*Task data*
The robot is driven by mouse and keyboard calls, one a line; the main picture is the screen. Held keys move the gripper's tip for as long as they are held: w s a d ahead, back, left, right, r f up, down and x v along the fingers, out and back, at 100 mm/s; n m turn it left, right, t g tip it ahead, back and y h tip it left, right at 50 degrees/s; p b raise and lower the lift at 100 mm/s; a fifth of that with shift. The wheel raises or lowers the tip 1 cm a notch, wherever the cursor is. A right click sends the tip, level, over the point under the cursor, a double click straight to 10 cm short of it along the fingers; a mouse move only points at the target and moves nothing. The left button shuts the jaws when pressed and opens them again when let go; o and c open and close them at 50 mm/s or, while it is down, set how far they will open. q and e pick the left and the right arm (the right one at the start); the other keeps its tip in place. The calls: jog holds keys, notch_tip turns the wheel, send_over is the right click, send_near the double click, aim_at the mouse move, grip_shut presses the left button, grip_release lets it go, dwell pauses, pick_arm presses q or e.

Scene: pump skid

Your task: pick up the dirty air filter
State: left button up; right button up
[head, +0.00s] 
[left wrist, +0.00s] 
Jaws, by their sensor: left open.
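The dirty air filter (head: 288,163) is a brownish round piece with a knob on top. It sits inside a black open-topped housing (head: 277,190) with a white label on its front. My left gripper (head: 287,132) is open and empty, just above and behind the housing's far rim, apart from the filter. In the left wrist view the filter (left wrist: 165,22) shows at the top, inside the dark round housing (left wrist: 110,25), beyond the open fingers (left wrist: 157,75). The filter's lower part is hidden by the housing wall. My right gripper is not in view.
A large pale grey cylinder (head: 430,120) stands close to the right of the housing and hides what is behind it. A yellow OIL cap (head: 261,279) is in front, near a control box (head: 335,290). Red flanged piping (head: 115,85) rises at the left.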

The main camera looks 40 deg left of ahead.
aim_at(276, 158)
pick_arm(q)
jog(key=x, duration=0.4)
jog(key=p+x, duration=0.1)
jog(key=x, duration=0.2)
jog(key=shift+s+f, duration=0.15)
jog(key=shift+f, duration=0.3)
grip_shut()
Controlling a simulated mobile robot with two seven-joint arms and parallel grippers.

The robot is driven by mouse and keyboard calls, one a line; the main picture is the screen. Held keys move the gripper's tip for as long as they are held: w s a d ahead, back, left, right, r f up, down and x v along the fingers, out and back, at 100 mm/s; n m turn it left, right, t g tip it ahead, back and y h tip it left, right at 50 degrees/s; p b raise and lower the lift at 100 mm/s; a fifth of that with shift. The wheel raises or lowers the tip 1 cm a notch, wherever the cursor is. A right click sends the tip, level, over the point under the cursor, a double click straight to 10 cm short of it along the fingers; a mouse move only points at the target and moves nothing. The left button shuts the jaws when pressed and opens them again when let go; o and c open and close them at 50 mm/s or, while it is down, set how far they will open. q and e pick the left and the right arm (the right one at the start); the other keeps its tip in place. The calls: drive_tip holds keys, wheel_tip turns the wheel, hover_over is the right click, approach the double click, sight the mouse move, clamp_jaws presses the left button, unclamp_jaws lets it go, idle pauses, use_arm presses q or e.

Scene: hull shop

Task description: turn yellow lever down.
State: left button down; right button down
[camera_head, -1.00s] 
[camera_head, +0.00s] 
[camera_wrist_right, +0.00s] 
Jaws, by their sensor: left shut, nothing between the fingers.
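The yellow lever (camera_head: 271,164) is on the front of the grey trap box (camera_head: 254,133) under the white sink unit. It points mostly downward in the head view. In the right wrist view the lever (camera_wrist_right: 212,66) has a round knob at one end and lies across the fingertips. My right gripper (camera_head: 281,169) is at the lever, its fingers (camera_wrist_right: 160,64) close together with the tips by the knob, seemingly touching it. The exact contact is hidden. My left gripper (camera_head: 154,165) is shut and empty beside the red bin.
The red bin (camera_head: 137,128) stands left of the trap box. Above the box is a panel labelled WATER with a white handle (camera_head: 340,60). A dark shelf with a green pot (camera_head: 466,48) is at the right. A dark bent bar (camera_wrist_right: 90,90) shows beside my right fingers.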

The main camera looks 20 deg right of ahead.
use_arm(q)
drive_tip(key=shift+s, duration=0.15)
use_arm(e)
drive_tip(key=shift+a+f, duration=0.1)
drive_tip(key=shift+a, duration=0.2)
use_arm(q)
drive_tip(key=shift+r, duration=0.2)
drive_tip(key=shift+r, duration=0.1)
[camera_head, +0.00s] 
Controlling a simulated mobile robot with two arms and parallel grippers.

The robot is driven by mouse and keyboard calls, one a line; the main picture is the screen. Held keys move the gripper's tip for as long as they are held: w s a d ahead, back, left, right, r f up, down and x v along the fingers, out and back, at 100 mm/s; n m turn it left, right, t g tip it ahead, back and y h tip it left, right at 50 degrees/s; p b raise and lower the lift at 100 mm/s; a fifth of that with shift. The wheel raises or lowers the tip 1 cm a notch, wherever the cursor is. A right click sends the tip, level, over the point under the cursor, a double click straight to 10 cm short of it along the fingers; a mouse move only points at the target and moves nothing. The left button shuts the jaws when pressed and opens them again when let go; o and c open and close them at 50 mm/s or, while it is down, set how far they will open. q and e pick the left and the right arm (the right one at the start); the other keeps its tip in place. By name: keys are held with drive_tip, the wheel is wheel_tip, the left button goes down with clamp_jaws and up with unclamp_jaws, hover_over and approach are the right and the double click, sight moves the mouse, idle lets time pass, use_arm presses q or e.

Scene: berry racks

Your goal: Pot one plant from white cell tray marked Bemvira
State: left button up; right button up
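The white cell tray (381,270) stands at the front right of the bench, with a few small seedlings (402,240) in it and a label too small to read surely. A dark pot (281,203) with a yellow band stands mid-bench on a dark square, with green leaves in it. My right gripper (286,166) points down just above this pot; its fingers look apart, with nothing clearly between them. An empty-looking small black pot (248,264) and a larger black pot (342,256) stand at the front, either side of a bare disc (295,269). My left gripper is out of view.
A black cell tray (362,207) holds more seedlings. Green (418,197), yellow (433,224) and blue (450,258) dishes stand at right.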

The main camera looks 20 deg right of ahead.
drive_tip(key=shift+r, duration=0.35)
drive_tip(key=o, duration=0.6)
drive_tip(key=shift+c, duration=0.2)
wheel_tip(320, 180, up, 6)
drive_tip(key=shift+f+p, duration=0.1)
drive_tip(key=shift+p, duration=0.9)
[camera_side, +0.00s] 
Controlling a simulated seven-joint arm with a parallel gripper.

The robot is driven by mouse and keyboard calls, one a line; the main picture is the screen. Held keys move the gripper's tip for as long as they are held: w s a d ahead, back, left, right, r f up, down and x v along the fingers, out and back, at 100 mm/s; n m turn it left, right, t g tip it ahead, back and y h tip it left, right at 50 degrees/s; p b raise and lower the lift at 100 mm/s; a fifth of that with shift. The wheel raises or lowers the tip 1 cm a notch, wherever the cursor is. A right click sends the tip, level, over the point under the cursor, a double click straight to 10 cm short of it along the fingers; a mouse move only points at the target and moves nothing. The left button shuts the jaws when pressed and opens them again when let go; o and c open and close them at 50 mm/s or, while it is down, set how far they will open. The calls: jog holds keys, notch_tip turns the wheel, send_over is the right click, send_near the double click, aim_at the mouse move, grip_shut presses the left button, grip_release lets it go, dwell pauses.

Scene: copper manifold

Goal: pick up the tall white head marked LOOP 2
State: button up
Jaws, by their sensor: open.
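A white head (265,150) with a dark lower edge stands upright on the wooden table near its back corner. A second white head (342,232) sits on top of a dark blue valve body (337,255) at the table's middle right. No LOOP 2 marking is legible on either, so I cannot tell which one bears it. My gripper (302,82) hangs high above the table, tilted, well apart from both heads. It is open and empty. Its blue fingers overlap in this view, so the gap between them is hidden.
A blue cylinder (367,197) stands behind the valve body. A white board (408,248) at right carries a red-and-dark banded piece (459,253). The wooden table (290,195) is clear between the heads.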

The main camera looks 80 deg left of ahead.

*Goal*
Quote word for word every line from the one that has "Your task: pick up the dirty air filter" through the one that has "Controlling a simulated mobile robot with two seven-joint".

*The solution*
Your task: pick up the dirty air filter
State: left button up; right button up
[head, +0.00s] 
[left wrist, +0.00s] 
Jaws, by their sensor: left open.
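The dirty air filter (head: 288,163) is a brownish round piece with a knob on top. It sits inside a black open-topped housing (head: 277,190) with a white label on its front. My left gripper (head: 287,132) is open and empty, just above and behind the housing's far rim, apart from the filter. In the left wrist view the filter (left wrist: 165,22) shows at the top, inside the dark round housing (left wrist: 110,25), beyond the open fingers (left wrist: 157,75). The filter's lower part is hidden by the housing wall. My right gripper is not in view.
A large pale grey cylinder (head: 430,120) stands close to the right of the housing and hides what is behind it. A yellow OIL cap (head: 261,279) is in front, near a control box (head: 335,290). Red flanged piping (head: 115,85) rises at the left.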

The main camera looks 40 deg left of ahead.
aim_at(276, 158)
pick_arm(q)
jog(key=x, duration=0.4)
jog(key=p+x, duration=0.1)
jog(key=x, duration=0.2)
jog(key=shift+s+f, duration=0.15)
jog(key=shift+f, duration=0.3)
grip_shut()
Controlling a simulated mobile robot with two seven-joint arms and parallel grippers.

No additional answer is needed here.